Visita guidata della mostra con l’autore Domenica 20 Ottobre, ore 11.00.
Ex Chiesa dell’Angelo – via Fanfulla, 22.
“Fever” e’ il primo grande capitolo di una ricerca piu’ ampia che sto affrontando negli ultimi anni.
Sto tentando di approfondire il sentimento primordiale che sta caratterizzando sempre piu’ i nostri tempi: la rabbia.
Ho cominciato ad interrogarmi sui fattori scatenanti e sui molteplici strati emotivi in cui puo’ esprimersi ed ho da subito intuito che il primo passo necessario, per realizzare la mia indagine, sarebbe stato quello di farmi investire emotivamente, mediante l’esperienza diretta.
Il canale politico e’ stato il primo passo da affrontare ed ho compreso da subito che inseguire la rabbia sarebbe stato un cammino denso, come correre nel miele, e il tentativo di impregnarsi completamente in certe dinamiche, attraverso la condivisione del quotidiano, si e’ spesso rivelato contaminante. Questa sensazione sulla pelle, come per induzione, della rabbia, mi ha concesso una ulteriore opportunita’, respirare nel nido dove la rabbia macera e sa contaminare chiunque, precisamente come fa un germe aerobico, proprio li, all’interno del branco.
Ho imparato che nel branco gli uomini possono perdere la propria autonomia intellettuale, ideologica e indentitaria a favore di un ipotetico scopo più alto, un credo o un traguardo intellettuale che accomuna i membri del gruppo.
Ciascuno dei componenti può identificarsi in questa scelta, come parte integrante ed attiva allo scopo del branco, o possono limitarsi a cedere alla fascinazione dell’appartenenza identitaria, politica, religiosa e quindi rinunciare all’opportunità di divenire leader delle proprie scelte.
Ancora una volta al centro della questione c’è l’ego di ciascuno di noi e la capacità di gestirne l’integrità etica o morale, laddove se ne sappia distinguere la differenza linguistica o meglio ancora contenutistica.
Ho cominciato a fotografare l’habitat fascista nel 2009, e nel corso degli anni ho provato diversi approcci e tecniche fotografiche. Ho imparato a trovare la giusta distanza tra me e i soggetti, non solo fotografica, ma soprattutto psicologica.
La recente rivoluzione Mediterranea, la cosiddetta “primavera araba”, ha fatto impennare esponenzialmente il numero di persone in fuga dai loro paesi, un esodo di disperati che non si verificava da decenni. Questo ha amplificato il germe della paura e come conseguenza dell’intolleranza razziale tra i più giovani in gran parte d’Europa. Un altro fattore che soffia ossigeno sulla fiamma della rabbia nelle nostre società, è senza dubbio rappresentato dalla crescente crisi, soprattutto in Europa, costringendo l’individuo in un angolo.

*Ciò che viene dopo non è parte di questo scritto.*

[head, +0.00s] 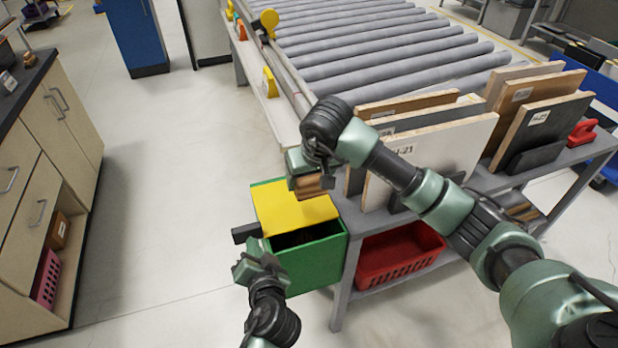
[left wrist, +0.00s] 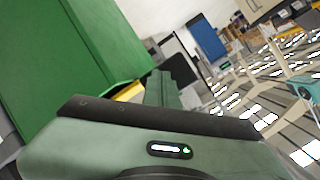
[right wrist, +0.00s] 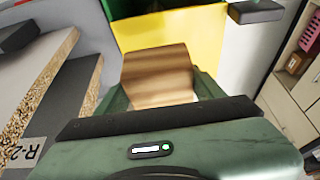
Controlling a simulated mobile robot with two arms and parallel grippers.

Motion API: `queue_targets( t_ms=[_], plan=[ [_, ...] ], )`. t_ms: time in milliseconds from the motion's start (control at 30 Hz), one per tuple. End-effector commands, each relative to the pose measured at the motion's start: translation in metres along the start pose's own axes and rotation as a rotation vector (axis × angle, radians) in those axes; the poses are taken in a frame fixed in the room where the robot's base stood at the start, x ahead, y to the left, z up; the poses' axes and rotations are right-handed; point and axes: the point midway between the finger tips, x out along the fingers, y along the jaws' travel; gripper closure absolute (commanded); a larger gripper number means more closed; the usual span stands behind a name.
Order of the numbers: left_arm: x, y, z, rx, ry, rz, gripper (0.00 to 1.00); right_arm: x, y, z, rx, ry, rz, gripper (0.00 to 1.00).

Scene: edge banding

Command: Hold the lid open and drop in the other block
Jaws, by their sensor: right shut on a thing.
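A green bin (head: 305,268) with a yellow lid (head: 290,207) stands beside the shelf cart. A dark opening shows between the lid's front edge and the bin's front wall. My right gripper (head: 305,172) is shut on a brown wooden block (right wrist: 158,75) above the lid's right rear part.
Several boards (head: 440,145) stand upright on the cart, right beside my right arm. A red basket (head: 400,257) sits on its lower shelf. A roller conveyor (head: 380,50) lies behind. Cabinets (head: 40,190) stand at the left, with free floor (head: 160,180) between.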

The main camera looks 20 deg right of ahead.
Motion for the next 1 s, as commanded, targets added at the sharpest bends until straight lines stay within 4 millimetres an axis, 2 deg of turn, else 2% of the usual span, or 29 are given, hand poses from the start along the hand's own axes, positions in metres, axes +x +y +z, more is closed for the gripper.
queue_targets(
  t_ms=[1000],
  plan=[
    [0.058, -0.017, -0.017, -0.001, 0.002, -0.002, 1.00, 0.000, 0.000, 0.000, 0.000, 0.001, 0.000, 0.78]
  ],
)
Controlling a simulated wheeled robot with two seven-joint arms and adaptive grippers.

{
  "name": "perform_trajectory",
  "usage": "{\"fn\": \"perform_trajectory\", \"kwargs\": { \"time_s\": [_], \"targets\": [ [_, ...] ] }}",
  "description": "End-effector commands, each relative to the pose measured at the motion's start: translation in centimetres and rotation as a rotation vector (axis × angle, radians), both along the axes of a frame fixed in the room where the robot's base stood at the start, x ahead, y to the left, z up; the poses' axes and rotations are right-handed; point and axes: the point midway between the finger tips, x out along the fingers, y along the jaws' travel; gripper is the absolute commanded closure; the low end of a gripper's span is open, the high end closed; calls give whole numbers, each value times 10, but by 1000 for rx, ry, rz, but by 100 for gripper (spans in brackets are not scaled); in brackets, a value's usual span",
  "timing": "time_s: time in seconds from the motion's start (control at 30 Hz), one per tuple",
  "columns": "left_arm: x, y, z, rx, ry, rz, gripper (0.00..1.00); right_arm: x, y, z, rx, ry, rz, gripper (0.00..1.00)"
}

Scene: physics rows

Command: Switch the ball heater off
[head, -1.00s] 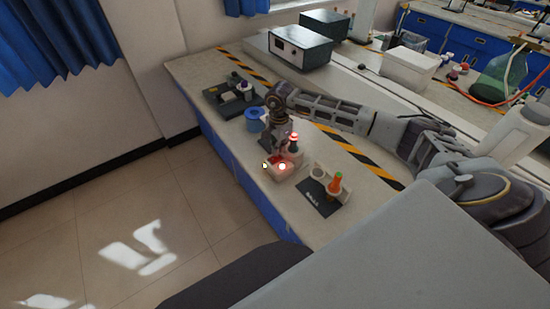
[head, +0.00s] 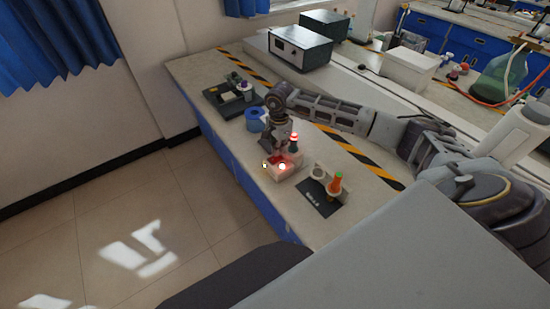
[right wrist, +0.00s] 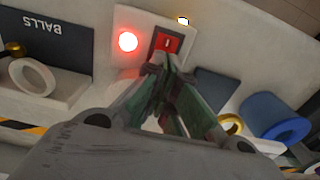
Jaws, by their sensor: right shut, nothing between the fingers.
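The ball heater is a small white box (head: 288,174) near the bench's front edge in the head view. Its round lamp glows red in the right wrist view (right wrist: 127,41). Beside the lamp is a red rocker switch (right wrist: 168,43) in a dark frame. My right gripper (head: 275,155) points down at the heater and is shut and empty. In the right wrist view its fingertips (right wrist: 155,69) are just beside the switch's lower edge; I cannot tell whether they touch it. They hide part of the switch frame. My left gripper is not in view.
A dark plate marked BALLS (right wrist: 45,42) lies beside the heater, with a white ring (right wrist: 33,76) nearby. An orange-handled object (head: 335,184) stands at its right. A blue ring-shaped thing (head: 257,119) and a dark stand (head: 222,101) are to the left.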

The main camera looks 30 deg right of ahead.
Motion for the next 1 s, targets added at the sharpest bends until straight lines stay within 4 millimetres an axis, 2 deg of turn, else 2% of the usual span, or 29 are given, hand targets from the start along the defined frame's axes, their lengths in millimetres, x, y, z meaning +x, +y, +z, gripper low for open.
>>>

Negli ultimi anni, questi fattori hanno creato le condizioni per una chiusura tra le persone e l’apertura di filosofie basate su “ciascuno per sé”.
I tempi a cui andiamo incontro, sono il terreno ideale per queste dinamiche, fondamentalmente basate sulla paura.
La paura genera rabbia, questa alimenta il bisogno di avere un nemico e illude chiunque non abbia individuato una propria direzione esistenziale e investe se stesso in un sentimento che sa soltanto sottrarre energia alla propria vita.
Nell’era della globalizzazione, centinaia di migliaia di persone in tutta Europa, urlano al mondo “io esisto”.
“Io esisto e non sono un prodotto della vostra società. Io esisto perché vivo la mia identità unica ed imprescindibile ed appartengo ad un popolo, una religione, una razza “.
“Fever” non è un soltanto un approfondimento politico, ma è la mia opportunità di indagare i nostri tempi e trovare la traducibilita’ visiva dei miei studi antropologici in storie autentiche, attuali e tangibili.